Anyone who gets an A grade at A level nowadays has had to put some work in.
Teaching being crap was the norm when I went to school,Now I reckon it's the exception.
How can you reconcile chronic teacher shortages, enlarged class sizes , employers complaining that the levels of Numeracy and Literacy have dropped, Universities complaining about the standards of new students and then announce "It's yet another bumper year for exam results, look how much cleverer our young people have got under Labour"
Maybe I'm just old, but when I first applied for a *Cough* Aircrew Commission back in 19*Cough*, the requirement was 5 O-Levels , Grade C and above , A-Levels or a Degree, so much the better"
He had bought a large map representing the sea,
Without the least vestige of land:
And the crew were much pleased when they found it to be
A map they could all understand.
The falsehood is compounded by Parents who enjoy telling everyone how many A's their offspring attained.............not having a go Sid but; who would not be proud to say RugRat got 3 straight A's and 2 B's.........only we know they mean next to nothing really......
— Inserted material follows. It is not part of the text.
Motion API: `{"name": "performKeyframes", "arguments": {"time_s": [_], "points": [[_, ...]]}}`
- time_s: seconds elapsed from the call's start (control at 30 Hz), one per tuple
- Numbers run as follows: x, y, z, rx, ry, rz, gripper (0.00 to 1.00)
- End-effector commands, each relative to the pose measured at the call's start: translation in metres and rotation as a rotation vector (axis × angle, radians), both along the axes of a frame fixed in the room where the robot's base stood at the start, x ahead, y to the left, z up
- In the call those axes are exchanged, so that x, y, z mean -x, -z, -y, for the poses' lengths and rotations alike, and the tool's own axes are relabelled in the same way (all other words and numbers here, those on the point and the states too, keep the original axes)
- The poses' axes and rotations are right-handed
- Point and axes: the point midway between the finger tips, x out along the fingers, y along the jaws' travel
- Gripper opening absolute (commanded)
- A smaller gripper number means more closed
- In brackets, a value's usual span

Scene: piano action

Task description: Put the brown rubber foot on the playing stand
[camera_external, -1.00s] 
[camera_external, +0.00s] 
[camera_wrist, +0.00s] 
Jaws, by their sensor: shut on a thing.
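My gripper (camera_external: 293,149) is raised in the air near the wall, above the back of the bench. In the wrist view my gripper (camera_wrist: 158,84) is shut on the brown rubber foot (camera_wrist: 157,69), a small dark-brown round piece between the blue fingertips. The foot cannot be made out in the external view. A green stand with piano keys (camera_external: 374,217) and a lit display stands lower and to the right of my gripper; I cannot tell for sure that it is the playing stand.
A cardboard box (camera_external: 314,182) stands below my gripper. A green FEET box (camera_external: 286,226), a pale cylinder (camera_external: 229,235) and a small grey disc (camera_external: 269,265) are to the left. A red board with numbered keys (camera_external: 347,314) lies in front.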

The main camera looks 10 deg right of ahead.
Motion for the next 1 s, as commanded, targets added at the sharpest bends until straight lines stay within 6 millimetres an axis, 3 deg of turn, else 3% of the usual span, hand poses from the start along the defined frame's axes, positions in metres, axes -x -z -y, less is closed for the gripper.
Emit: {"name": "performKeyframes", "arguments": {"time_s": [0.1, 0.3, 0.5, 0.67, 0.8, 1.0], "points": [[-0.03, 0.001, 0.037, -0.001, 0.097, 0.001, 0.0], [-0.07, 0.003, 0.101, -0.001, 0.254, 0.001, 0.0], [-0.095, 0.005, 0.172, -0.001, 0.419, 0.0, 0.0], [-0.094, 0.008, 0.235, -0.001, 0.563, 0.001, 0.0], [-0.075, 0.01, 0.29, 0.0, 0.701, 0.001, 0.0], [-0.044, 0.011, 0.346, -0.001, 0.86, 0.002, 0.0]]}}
I believe it may be in the style of exam also. If you look in the marking scheme it seems that subjects such as Eng lit and the such aren't marked on what you know about the content you're meant to have studied and rather your ability to spout out buzz words and proper essay formats.
The Confederation of British Industry said employers were less worried about A-level grade inflation than they were about the number of pupils leaving school unable to read or write. That was "the real education scandal", it said.
Why go on argueing about it..........standards have slipped
Standards have slipped. Exams were much harder when we were all younger. Our generation is much clever than the present A-Level students - far more intelligent and able to apply ourselves much better.
What's more - all those logarithms, working out without calculators, all those physics formulae, all that Shakespeare we read and appreciated (because we had so many more original points to make about it than today's kids do), and all that complex French grammar we learnt has been hugely useful since and we couldn't get through a day without it.
So we're still cleverer than our kids, we still know better than them about everything, and there's absolutely no reason to feel insecure about our academic abilities.